78% of job seekers lie during the hiring process

Applying for a new job can be stressful, and according to one new survey, that stress is leading a majority of job seekers to lie on their resumes in order to stand out.

The survey findings from Checkster, a reference checking company, show that 78% of candidates who applied for or received a job offer in the last six months admit they did or would consider misrepresenting themselves on their application.

Put another way, just one in six job seekers say they didn't stretch the truth in any way during their recent hiring experience.

The survey included responses from 400 job applicants as well as 400 hiring managers, recruiters and other human resources professionals.

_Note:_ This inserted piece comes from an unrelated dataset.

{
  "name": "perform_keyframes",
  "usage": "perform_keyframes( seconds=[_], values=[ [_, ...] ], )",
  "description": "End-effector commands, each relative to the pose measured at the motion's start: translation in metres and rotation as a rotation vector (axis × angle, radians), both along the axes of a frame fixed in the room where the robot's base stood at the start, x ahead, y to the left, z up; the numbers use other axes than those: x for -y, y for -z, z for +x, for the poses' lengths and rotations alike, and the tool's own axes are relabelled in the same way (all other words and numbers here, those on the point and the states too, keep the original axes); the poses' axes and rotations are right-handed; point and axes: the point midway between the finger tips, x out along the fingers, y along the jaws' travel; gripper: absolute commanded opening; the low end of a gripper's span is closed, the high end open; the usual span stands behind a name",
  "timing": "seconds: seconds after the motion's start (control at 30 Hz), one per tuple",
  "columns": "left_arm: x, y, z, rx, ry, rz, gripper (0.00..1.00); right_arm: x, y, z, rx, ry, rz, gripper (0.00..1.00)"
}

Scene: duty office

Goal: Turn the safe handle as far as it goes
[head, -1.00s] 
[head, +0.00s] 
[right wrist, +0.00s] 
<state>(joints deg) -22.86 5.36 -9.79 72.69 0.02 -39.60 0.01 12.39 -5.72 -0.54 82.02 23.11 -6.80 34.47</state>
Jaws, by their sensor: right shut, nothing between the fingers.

Here are the most common lies told during the hiring process, and the share of candidates who have or would consider telling them:

--Having a mastery of skills they barely use (like Excel or a foreign language): 60%

--Working at a company longer than they did in order to omit another employer: 50%

--Having a higher GPA by more than half a point: 49%

--Holding a director title when the actual role was manager or other equivalent level: 41%

--Earning a degree from a prestigious university when they were actually a few credits short: 40%

--Earning a degree from a prestigious university instead of where they actually went: 39%

--Earning a degree from a prestigious university when they'd only taken one class online: 39%

--Saying they achieved things they didn't: 33%

Doesn't it seem like everybody is lying these day?

From Wall Street to Main Street, has honesty gone out the window?

If a job candidate lies to get the job, what does that say about their ethics? What does a culture of lying do to a company?